The airstrike takes place as the US and Pakistan are waging a war of words over the latter's support of the Haqqani Network. Several US officials, including Secretary of Defense Leon Panetta, Secretary of State Hillary Clinton, and outgoing Chairman of the Joint Chiefs of Staff Admiral Michael Mullen, have accused Pakistan's Inter-Services Intelligence Directorate, or ISI, of directly supporting Haqqani Network attacks inside Afghanistan. Most recently, the US said that the ISI aided the Haqqani Network in attacking the US Embassy and ISAF headquarters in Kabul. Mullen described the Haqqani Network as a "veritable arm" of the ISI.

The Predator strikes, by the numbers

Today's strike is the just the first in Pakistan's tribal areas this month. The last strike took place 14 days ago, on Sept. 30, in South Waziristan. Haleem Ullah, a deputy to South Waziristan Taliban commander Mullah Nazir, was killed in the attack.

The pace of the US strikes has been uneven over the past year, and the monthly strike totals have generally decreased. From January through September 2011, the strikes in Pakistan were as follows: nine strikes in January, three in February, seven in March, two in April, seven in May, 12 in June, three in July, six in August, and four in September. In the last four months of 2010, the US averaged almost 16 strikes per month (21 in September, 16 in October, 14 in November, and 12 in December).

So far this year, the US has carried out 54 strikes in Pakistan. In 2010, the US carried out 117 strikes, which more than doubled the number of strikes that had occurred in 2009; by late August 2010, the US had exceeded 2009's strike total of 53 with a strike in Kurram. In 2008, the US carried out a total of 36 strikes inside Pakistan. [For up-to-date charts on the US air campaign in Pakistan, see LWJ Special Report, Charting the data for US airstrikes in Pakistan, 2004 - 2011.]

In 2010 the strikes were concentrated almost exclusively in North Waziristan, where the Afghan and Pakistani Taliban, the Haqqani Network, al Qaeda, and a host of Pakistani and Central and South Asian terror groups are based. All but 13 of the 117 strikes took place North Waziristan. Of the 13 strikes occurring outside of North Waziristan in 2010, seven were executed in South Waziristan, five were in Khyber, and one was in Kurram.

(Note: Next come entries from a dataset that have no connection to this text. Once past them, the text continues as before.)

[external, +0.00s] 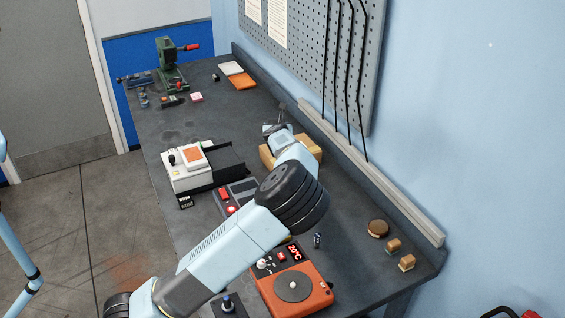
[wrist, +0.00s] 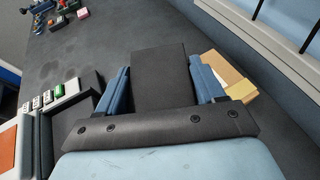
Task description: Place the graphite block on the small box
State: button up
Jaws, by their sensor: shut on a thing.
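The graphite block is a dark, flat-faced block (wrist: 160,78) in the middle of the wrist view. My gripper (wrist: 161,82) has its two blue fingers shut on the left and right sides of it. In the external view my gripper (external: 278,133) is at the far end of my arm, over or beside a tan box (external: 267,155); my wrist hides part of that box. In the wrist view the tan box (wrist: 232,78) shows to the right of the block, partly behind the right finger. I cannot tell the height gap between block and box.
A white device with an orange top (external: 193,156) and a black tray (external: 226,160) stand left of my gripper. An orange hot plate (external: 293,289) is nearer the front. A pegboard wall (external: 320,60) runs along the right. The bench (external: 165,130) has free room farther back.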

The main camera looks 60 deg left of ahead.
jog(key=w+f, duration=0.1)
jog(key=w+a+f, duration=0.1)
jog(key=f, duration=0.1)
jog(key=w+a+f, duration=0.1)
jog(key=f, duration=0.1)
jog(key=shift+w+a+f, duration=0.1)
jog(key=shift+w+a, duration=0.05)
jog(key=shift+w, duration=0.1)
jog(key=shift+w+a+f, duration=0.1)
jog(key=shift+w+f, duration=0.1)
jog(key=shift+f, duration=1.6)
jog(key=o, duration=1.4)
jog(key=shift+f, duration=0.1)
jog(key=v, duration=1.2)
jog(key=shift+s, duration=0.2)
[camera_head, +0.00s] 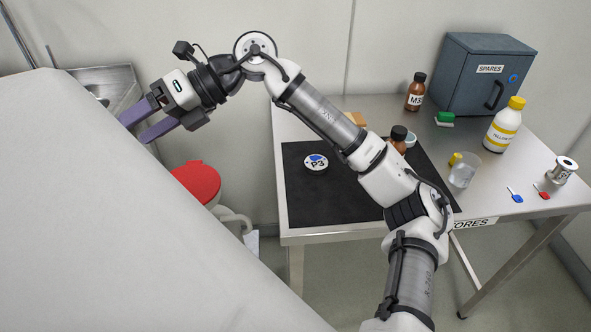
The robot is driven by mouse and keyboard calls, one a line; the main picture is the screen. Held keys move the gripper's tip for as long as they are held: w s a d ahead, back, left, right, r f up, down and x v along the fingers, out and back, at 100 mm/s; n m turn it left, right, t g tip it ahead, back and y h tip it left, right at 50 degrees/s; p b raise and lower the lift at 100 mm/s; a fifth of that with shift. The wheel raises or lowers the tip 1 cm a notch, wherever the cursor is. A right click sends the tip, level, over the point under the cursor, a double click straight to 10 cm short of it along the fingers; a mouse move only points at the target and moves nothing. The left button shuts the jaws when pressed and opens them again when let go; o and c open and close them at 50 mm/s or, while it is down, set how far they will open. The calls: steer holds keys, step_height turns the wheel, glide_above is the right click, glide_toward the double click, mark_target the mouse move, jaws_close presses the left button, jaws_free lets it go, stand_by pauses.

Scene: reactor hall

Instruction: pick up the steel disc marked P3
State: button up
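The disc marked P3 (316,166) lies flat on a black mat (300,205) on the steel table. Its top is white with a blue patch and the P3 label, and its rim is dark. My gripper (131,127) is at the upper left, well to the left of the table and apart from the disc.
A brown bottle (397,141) is partly behind my arm. A blue SPARES cabinet (468,84), brown bottle marked M3 (415,92), white yellow-capped bottle (504,128), clear beaker (463,173) and metal spool (562,171) stand right. A red-lidded bin (199,183) stands left of the table. The mat around the disc is clear.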

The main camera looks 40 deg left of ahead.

This year, that pattern has changed, as an increasing number of strikes are taking place in South Waziristan. So far in 2011, 33 of the 54 strikes have taken place in North Waziristan, 19 strikes have occurred in South Waziristan, and one took place in Kurram.

The US campaign in northwestern Pakistan has targeted top al Qaeda leaders, al Qaeda's external operations network, and Taliban leaders and fighters who threaten both the Afghan and Pakistani states as well as support al Qaeda's external operations. The campaign has been largely successful in focusing on terrorist targets and avoiding civilian casualties, as recently affirmed by the Pakistani military.